Now if both $D_{11}$ and $D_{22}$ have the same sign, then the solution is $w_1 = w_2 = 0 $ while $w_3$ can be any real number. In this case, since $r = R w $ must have its third coordinate equal to $1$ , then this case corresponds to a single point.

We're not done, we have to verify that point we obtained satisfies

$ r^T Q_1 r = 0 $

If it does then this is our solution (a single point), otherwise there are no solutions.

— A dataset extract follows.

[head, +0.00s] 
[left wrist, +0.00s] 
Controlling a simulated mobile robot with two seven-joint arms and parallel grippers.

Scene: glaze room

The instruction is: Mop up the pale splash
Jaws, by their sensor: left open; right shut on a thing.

Next, we'll consider the case where the eigenvalues have unequal signs, then we can choose that $D_{11} \gt 0 $ and $D_{22} \lt 0 $. In this case, the equation in vector $w$ becomes

$ D_{11} w_1^2 + D_{22} w_2^2 = 0 $

so that

$ w_2 = \pm \sqrt{ - \dfrac{ D_{11}}{D_{22}} } w_1 $

while $w_3 $ can be any real number. Thus in this case

$w = t (0, 0, 1) + s (1,\pm \sqrt{ - \dfrac{ D_{11}}{D_{22}} }, 0)$

That is $w$ lies in two possible planes spanned by the above two vectors for each of the two possible signs. Now

$ r = R w $

Again, a plane in the $r$ space for each choice of the sign in the above equation. Intersecting each plane (in $x, y, z$ of vector $r$ ) with the plane $z = 1$ (because we want the third coordinate of $r$ to be $1$ ), we obtain exactly two lines of intersection.

Each line is of the form

$ r = r_0 + \lambda d_0 , \hspace{10pt} \lambda \in \mathbb{R} $

For each of these lines, we now enforce

$ r^T Q_1 r = 0 $

This will ensure that $r^T Q_2 r = 0$ as well, because we know that $r$ satisfies $r^T (Q_1 + \beta Q_2) r = 0 $. This will give at most two solutions for the resulting quadratic equation in $\lambda$.

Thus we can have at most four solutions satisfying our system.